In the end, I don’t know if our internal paradoxes can be resolved. Nor perhaps should they be: Any attempt to embrace one definition of Israel at the exclusion of another will alienate major segments of the population from the national ethos and do violence to the delicate balance that manages our conflicting identities and longings.

At its best, Israel is energized by paradox. I see Israel as a testing ground for managing some of the world’s most acute dilemmas—the clash between religion and modernity, East and West, ethnicity and democracy, security and morality. These are worthy challenges for an ancient people that wandered the world and absorbed its diversity—and has brought the world with it back home.

In fact, the balance between our paradoxes is constantly shifting. Few societies are as malleable, so prone to fundamental change in so short a time, as Israel.

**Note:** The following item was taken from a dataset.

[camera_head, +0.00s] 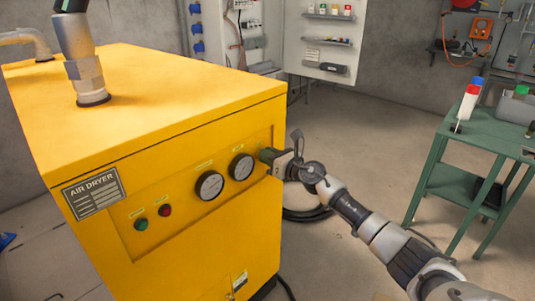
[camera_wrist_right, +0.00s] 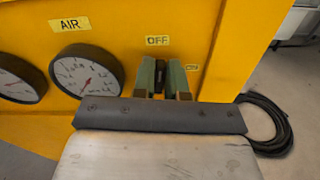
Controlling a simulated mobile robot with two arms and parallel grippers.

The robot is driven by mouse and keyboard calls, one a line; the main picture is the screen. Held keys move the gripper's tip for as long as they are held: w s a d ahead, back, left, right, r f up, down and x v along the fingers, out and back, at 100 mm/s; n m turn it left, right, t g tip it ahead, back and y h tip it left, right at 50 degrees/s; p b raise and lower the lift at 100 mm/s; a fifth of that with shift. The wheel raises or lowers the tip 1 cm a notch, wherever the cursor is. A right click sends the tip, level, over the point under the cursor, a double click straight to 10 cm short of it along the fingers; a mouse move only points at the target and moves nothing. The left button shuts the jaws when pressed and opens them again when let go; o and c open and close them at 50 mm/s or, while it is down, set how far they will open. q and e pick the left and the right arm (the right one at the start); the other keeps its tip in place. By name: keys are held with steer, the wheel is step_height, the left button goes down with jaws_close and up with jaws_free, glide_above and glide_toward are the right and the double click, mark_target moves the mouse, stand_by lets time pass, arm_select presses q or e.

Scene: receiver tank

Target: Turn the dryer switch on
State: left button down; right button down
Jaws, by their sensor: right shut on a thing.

In my nearly four decades here, I’ve lived through at least three distinct Israels. There was the depressed Israel of the 1980s—300 percent inflation, a no-win war in Lebanon, increasing isolation from the international community. Then there was the exuberant Israel of the early 1990s—the Oslo process, the beginning of high-tech start-up Israel, massive immigration from the former Soviet Union, increasing acceptance by the international community. And then there was the Israel that emerged with the collapse of the peace process in the year 2000—moving from one war to the next, its civilian population the target of suicide bombers and rockets, a dreamless Israel living one day at a time, that never lowers its guard.

This Israel has persisted now for nearly two decades. But if the past is any indication, we are due for another drastic shift in the Israeli story. My hope, neighbor, is that, at the next turn, our two societies will renew their encounter, but this time on the basis of mutual respect.